WORK INSTRUCTIONS - Pictures stay out of the copy; restate everything else in the material exactly.
━━━ EXTRACTED MATERIAL ━━━
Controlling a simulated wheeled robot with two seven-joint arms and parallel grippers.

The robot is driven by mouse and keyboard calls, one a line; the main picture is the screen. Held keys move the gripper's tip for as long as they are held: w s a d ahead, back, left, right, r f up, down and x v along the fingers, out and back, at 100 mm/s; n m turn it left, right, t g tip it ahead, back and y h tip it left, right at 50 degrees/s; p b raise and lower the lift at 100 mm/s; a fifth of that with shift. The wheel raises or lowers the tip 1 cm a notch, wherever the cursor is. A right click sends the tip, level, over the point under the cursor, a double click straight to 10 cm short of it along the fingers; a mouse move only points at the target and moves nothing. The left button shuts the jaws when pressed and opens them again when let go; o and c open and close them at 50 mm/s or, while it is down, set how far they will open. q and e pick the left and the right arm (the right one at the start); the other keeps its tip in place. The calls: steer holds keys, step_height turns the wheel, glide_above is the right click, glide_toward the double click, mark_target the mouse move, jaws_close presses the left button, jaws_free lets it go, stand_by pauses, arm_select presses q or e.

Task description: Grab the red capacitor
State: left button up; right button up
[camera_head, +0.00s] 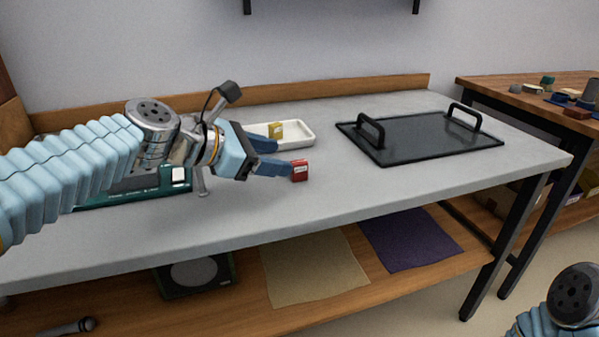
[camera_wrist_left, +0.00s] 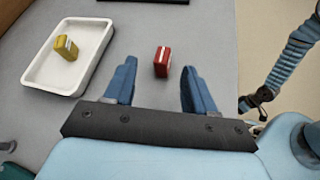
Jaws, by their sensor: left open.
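The red capacitor (camera_head: 300,171) is a small red block with a pale marking, standing on the grey table right by the fingertips of my left gripper (camera_head: 279,153). In the left wrist view the red capacitor (camera_wrist_left: 162,61) lies ahead of the gap between the open blue fingers of my left gripper (camera_wrist_left: 158,80), touching neither finger there. My left gripper is empty. My right gripper does not show; only part of my right arm is at the lower right of the head view.
A white tray (camera_head: 304,141) holding a yellow block (camera_head: 276,129) stands just behind. A black tray with two handles (camera_head: 420,140) lies to the right. A teal device (camera_head: 120,197) is partly hidden behind my left arm. The table front (camera_head: 300,215) is clear.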

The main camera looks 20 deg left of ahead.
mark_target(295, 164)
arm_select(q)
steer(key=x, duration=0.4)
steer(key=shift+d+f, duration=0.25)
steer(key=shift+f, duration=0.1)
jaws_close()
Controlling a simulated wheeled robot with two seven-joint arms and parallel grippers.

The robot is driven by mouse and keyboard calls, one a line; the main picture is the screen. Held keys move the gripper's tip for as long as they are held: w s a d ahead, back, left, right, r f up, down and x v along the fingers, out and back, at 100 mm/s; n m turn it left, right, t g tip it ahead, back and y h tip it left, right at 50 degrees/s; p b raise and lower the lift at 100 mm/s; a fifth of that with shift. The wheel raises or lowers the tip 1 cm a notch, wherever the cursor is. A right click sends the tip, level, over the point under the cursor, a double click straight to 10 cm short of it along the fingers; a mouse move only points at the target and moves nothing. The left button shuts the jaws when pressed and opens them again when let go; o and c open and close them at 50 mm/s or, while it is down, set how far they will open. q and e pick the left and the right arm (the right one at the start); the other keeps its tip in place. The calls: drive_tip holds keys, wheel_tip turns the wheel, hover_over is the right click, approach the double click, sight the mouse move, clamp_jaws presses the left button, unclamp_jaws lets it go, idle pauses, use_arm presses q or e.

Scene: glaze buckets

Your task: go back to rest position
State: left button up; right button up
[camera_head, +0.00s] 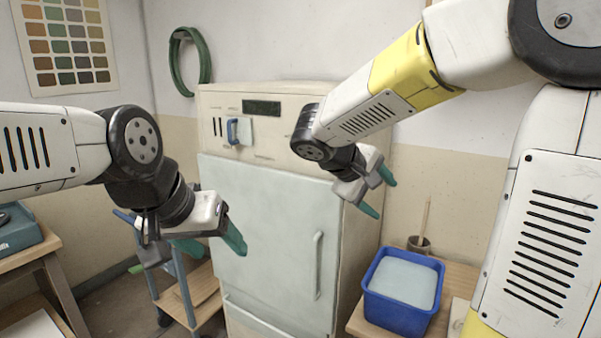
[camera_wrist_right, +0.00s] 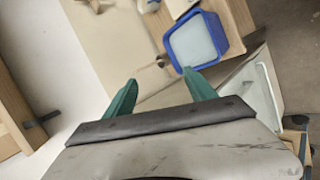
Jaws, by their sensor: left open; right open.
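My left gripper (camera_head: 212,246) is in the head view, in front of the left side of the pale refrigerator-like cabinet (camera_head: 262,200). Its green fingers are apart with nothing between them. My right gripper (camera_head: 382,192) hangs in the air in front of the cabinet's right edge, above and left of the blue bucket (camera_head: 395,318). Its green fingers are apart and empty. In the right wrist view the two fingers (camera_wrist_right: 160,92) also show apart, with the blue bucket (camera_wrist_right: 240,45) beyond them. The bucket holds a pale blue-grey content and stands on a wooden table.
A small dark pot with a stick (camera_head: 419,244) stands behind the bucket on the wooden table (camera_head: 455,285). A blue-framed cart (camera_head: 188,296) stands left of the cabinet. A wooden table with a teal box (camera_head: 20,236) is at the far left. A green hose coil (camera_head: 204,62) hangs on the wall.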

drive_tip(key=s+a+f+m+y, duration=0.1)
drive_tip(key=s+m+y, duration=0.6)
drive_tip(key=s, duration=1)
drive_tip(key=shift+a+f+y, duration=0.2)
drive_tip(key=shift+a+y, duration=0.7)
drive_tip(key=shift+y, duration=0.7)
━━━
RESPONSE BELOW -
Controlling a simulated wheeled robot with two seven-joint arms and parallel grippers.

The robot is driven by mouse and keyboard calls, one a line; the main picture is the screen. Held keys move the gripper's tip for as long as they are held: w s a d ahead, back, left, right, r f up, down and x v along the fingers, out and back, at 100 mm/s; n m turn it left, right, t g tip it ahead, back and y h tip it left, right at 50 degrees/s; p b raise and lower the lift at 100 mm/s; a fifth of that with shift. The wheel raises or lowers the tip 1 cm a notch, wherever the cursor is. A right click sends the tip, level, over the point under the cursor, a double click straight to 10 cm short of it along the fingers; a mouse move only points at the target and moves nothing. The left button shuts the jaws when pressed and opens them again when let go; o and c open and close them at 50 mm/s or, while it is down, set how far they will open. q and e pick the left and the right arm (the right one at the start); the other keeps its tip in place. The calls: steer holds keys, step_height turns the wheel, glide_above is the right click, glide_toward the double click, mark_target the mouse move, jaws_close presses the left button, jaws_free lets it go, stand_by pauses, arm_select presses q or e.

Task description: Grab the red capacitor
State: left button up; right button up
[camera_head, +0.00s] 
[camera_wrist_left, +0.00s] 
Jaws, by their sensor: left open.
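The red capacitor (camera_head: 300,171) is a small red block with a pale marking, standing on the grey table right by the fingertips of my left gripper (camera_head: 279,153). In the left wrist view the red capacitor (camera_wrist_left: 162,61) lies ahead of the gap between the open blue fingers of my left gripper (camera_wrist_left: 158,80), touching neither finger there. My left gripper is empty. My right gripper does not show; only part of my right arm is at the lower right of the head view.
A white tray (camera_head: 304,141) holding a yellow block (camera_head: 276,129) stands just behind. A black tray with two handles (camera_head: 420,140) lies to the right. A teal device (camera_head: 120,197) is partly hidden behind my left arm. The table front (camera_head: 300,215) is clear.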

The main camera looks 20 deg left of ahead.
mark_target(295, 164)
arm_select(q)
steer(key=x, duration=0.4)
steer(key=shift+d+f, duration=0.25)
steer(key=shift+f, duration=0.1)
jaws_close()
Controlling a simulated wheeled robot with two seven-joint arms and parallel grippers.

The robot is driven by mouse and keyboard calls, one a line; the main picture is the screen. Held keys move the gripper's tip for as long as they are held: w s a d ahead, back, left, right, r f up, down and x v along the fingers, out and back, at 100 mm/s; n m turn it left, right, t g tip it ahead, back and y h tip it left, right at 50 degrees/s; p b raise and lower the lift at 100 mm/s; a fifth of that with shift. The wheel raises or lowers the tip 1 cm a notch, wherever the cursor is. A right click sends the tip, level, over the point under the cursor, a double click straight to 10 cm short of it along the fingers; a mouse move only points at the target and moves nothing. The left button shuts the jaws when pressed and opens them again when let go; o and c open and close them at 50 mm/s or, while it is down, set how far they will open. q and e pick the left and the right arm (the right one at the start); the other keeps its tip in place. The calls: drive_tip holds keys, wheel_tip turns the wheel, hover_over is the right click, approach the double click, sight the mouse move, clamp_jaws presses the left button, unclamp_jaws lets it go, idle pauses, use_arm presses q or e.

Scene: glaze buckets

Your task: go back to rest position
State: left button up; right button up
[camera_head, +0.00s] 
[camera_wrist_right, +0.00s] 
Jaws, by their sensor: left open; right open.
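My left gripper (camera_head: 212,246) is in the head view, in front of the left side of the pale refrigerator-like cabinet (camera_head: 262,200). Its green fingers are apart with nothing between them. My right gripper (camera_head: 382,192) hangs in the air in front of the cabinet's right edge, above and left of the blue bucket (camera_head: 395,318). Its green fingers are apart and empty. In the right wrist view the two fingers (camera_wrist_right: 160,92) also show apart, with the blue bucket (camera_wrist_right: 240,45) beyond them. The bucket holds a pale blue-grey content and stands on a wooden table.
A small dark pot with a stick (camera_head: 419,244) stands behind the bucket on the wooden table (camera_head: 455,285). A blue-framed cart (camera_head: 188,296) stands left of the cabinet. A wooden table with a teal box (camera_head: 20,236) is at the far left. A green hose coil (camera_head: 204,62) hangs on the wall.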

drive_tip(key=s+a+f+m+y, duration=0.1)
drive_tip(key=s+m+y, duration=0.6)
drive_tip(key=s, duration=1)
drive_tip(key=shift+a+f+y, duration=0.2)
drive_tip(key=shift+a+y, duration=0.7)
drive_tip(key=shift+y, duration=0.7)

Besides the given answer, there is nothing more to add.